» DATASET EXTRACT
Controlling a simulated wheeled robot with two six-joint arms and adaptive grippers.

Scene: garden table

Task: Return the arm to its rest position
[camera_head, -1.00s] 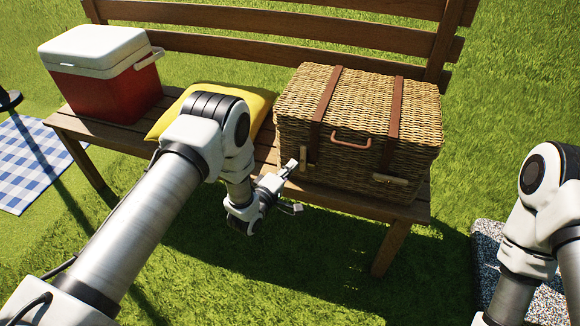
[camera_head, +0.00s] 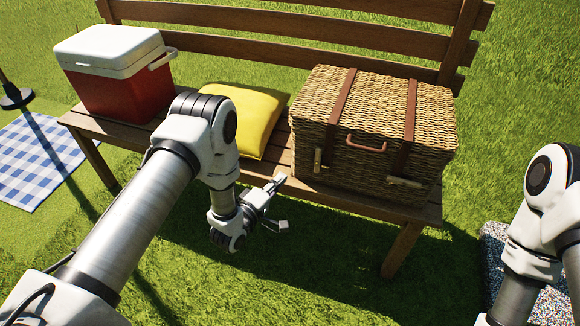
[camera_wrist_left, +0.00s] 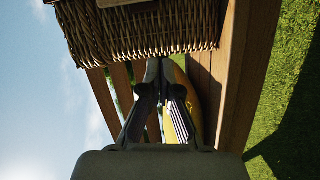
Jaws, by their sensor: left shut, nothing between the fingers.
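My left arm comes in from the left in the head view. Its gripper (camera_head: 277,182) is shut and empty, just left of the wicker basket (camera_head: 375,112), in front of the bench's front edge. In the left wrist view the two dark fingers (camera_wrist_left: 166,70) meet at their tips with nothing between them. My right arm (camera_head: 535,225) shows at the right edge of the head view, bent; its gripper is out of the picture.
The basket, a yellow cushion (camera_head: 243,108) and a red cooler with a white lid (camera_head: 115,80) stand on a wooden bench (camera_head: 395,214). A blue checked blanket (camera_head: 35,160) lies on the grass at the left. Grass in front of the bench is clear.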

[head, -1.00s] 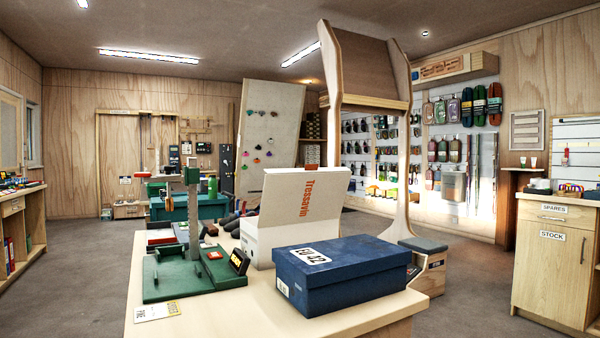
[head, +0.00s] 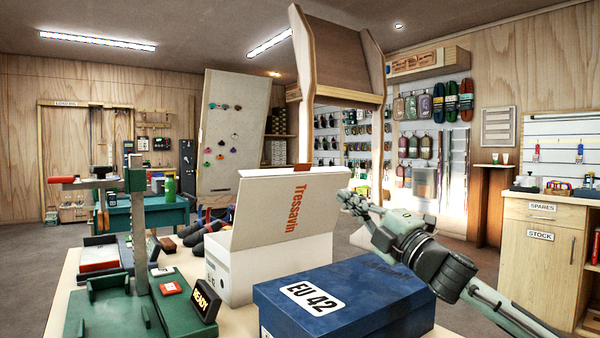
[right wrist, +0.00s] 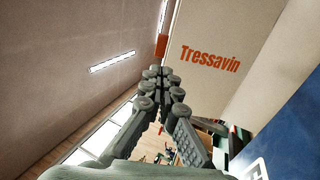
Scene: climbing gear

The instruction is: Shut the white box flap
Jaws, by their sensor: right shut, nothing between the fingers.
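The white box (head: 262,272) stands on the table behind a blue box. Its flap (head: 280,212), marked "Tressavin" in orange, is raised and leans back; the box is open. The flap also shows in the right wrist view (right wrist: 215,85), with its lettering ahead of the fingers. My right gripper (head: 345,196) is shut and empty. It is at the right edge of the flap in the head view, above the blue box; I cannot tell whether it touches the flap. The inside of the white box is hidden. My left gripper is not in view.
The blue box (head: 345,300) marked "EU 42" lies in front of the white box. A green measuring device (head: 135,300) with an upright post and a "READY" sign (head: 205,300) stand to the left. A wooden frame (head: 305,90) rises behind.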

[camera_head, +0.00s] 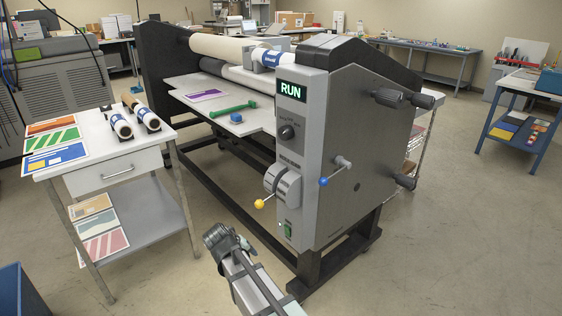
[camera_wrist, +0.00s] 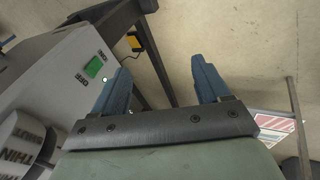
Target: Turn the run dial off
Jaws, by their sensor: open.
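The run dial (camera_head: 286,132) is a small dark round knob on the grey end panel of the laminator (camera_head: 312,120), below a display (camera_head: 292,90) with RUN lit in green. Its pointer setting is too small to read. My gripper (camera_head: 218,236) is low in front of the machine, below and left of the dial, apart from the panel. In the wrist view my gripper (camera_wrist: 162,78) shows two blue fingers spread apart with nothing between them. The dial does not show in the wrist view. A green switch (camera_wrist: 94,67) on the panel does, left of the fingers.
A crank with a blue knob (camera_head: 323,182) juts out at right. A side table (camera_head: 110,160) stands left.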

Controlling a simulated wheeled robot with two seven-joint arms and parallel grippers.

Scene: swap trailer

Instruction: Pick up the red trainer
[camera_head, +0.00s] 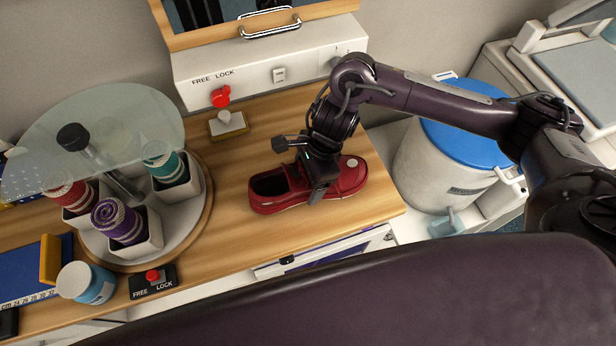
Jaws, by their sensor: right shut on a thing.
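The red trainer (349,177) is at the right end of the wooden counter (366,218), its opening to the left and its toe to the right. My right gripper (316,192) comes down over its middle from above and is shut on it. Part of the shoe's middle is hidden behind the gripper. The trainer appears at or close to the counter surface; I cannot tell whether it is lifted. My left gripper is out of the picture.
A round turntable (197,231) with several cups of rolled cloth stands left under a glass disc (95,135). A white panel with a red knob (221,97) is behind. A blue-lidded bin (464,143) stands right of the counter. A red-button box (152,277) is in front.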

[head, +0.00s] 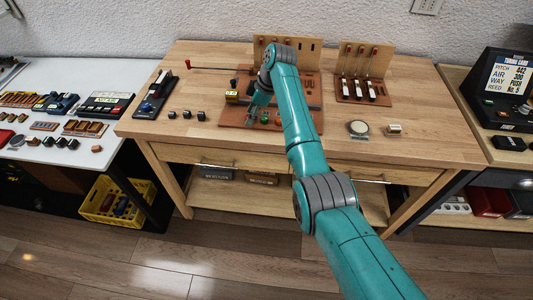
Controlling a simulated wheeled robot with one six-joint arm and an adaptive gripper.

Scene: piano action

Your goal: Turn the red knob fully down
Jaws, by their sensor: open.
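My teal arm reaches over the wooden workbench (420,135), and my gripper (252,109) points down over the left part of a brown board (300,122). The gripper is small in the head view; its jaws are open, and I see nothing held in them. Several small coloured knobs or pegs stand on the board's front part, including a green one (265,118) just right of the gripper. I cannot clearly pick out a red knob there; the gripper and arm hide part of the board. A rod with a red end (188,64) lies on the bench, back left.
An upright panel with hammers (362,75) stands right of my arm. A yellow-topped block (232,96) sits close left of the gripper. Small dark blocks (186,115) and a black device (154,93) are further left. A round dish (358,128) is front right.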

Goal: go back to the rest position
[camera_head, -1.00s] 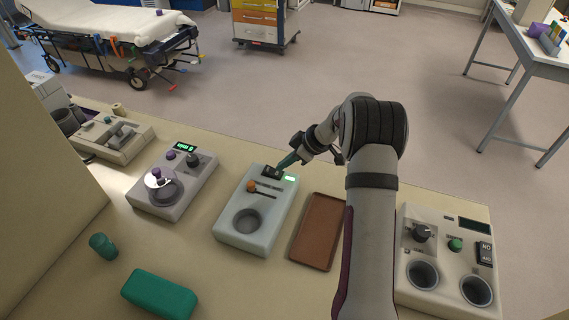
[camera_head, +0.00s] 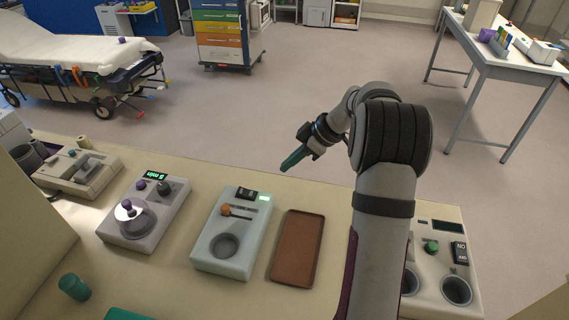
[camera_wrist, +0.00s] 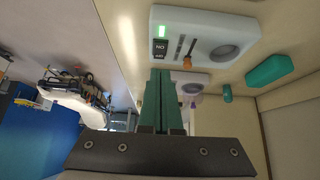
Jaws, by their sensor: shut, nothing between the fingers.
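My gripper (camera_head: 289,165) is in the air above the back edge of the bench, in the head view. Its green fingers are together with nothing between them. In the wrist view the fingers (camera_wrist: 163,100) point toward the pale device with the black rocker switch (camera_wrist: 161,47), orange-knobbed slider (camera_wrist: 187,62) and green-lit display. In the head view this pale device (camera_head: 208,258) stands below and left of the fingertips, which are clear of it. My upper arm rises on the right and hides part of the right-hand device.
A brown tray (camera_head: 297,248) lies right of the pale device. A grey device with a purple knob (camera_head: 129,209) stands left. A two-well device (camera_head: 432,285) is at right. A green cylinder (camera_head: 74,287) is front left. The floor behind the bench is open.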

» YOUR OBJECTIVE
Leave the pictures out and reproduce exactly the lines from the top of the listing above through the line with "Target: Turn the run dial off".

» THE REPLY
Controlling a simulated wheeled robot with two six-joint arms and adaptive grippers.

Scene: garden table

Task: Return the arm to its rest position
[camera_head, -1.00s] 
[camera_head, +0.00s] 
[camera_wrist_left, +0.00s] 
Jaws, by their sensor: left shut, nothing between the fingers.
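My left arm comes in from the left in the head view. Its gripper (camera_head: 277,182) is shut and empty, just left of the wicker basket (camera_head: 375,112), in front of the bench's front edge. In the left wrist view the two dark fingers (camera_wrist_left: 166,70) meet at their tips with nothing between them. My right arm (camera_head: 535,225) shows at the right edge of the head view, bent; its gripper is out of the picture.
The basket, a yellow cushion (camera_head: 243,108) and a red cooler with a white lid (camera_head: 115,80) stand on a wooden bench (camera_head: 395,214). A blue checked blanket (camera_head: 35,160) lies on the grass at the left. Grass in front of the bench is clear.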

[head, -1.00s] 
[head, +0.00s] 
[right wrist, +0.00s] 
Scene: climbing gear

The instruction is: Shut the white box flap
Jaws, by their sensor: right shut, nothing between the fingers.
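The white box (head: 262,272) stands on the table behind a blue box. Its flap (head: 280,212), marked "Tressavin" in orange, is raised and leans back; the box is open. The flap also shows in the right wrist view (right wrist: 215,85), with its lettering ahead of the fingers. My right gripper (head: 345,196) is shut and empty. It is at the right edge of the flap in the head view, above the blue box; I cannot tell whether it touches the flap. The inside of the white box is hidden. My left gripper is not in view.
The blue box (head: 345,300) marked "EU 42" lies in front of the white box. A green measuring device (head: 135,300) with an upright post and a "READY" sign (head: 205,300) stand to the left. A wooden frame (head: 305,90) rises behind.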

[camera_head, +0.00s] 
[camera_wrist, +0.00s] 
Target: Turn the run dial off

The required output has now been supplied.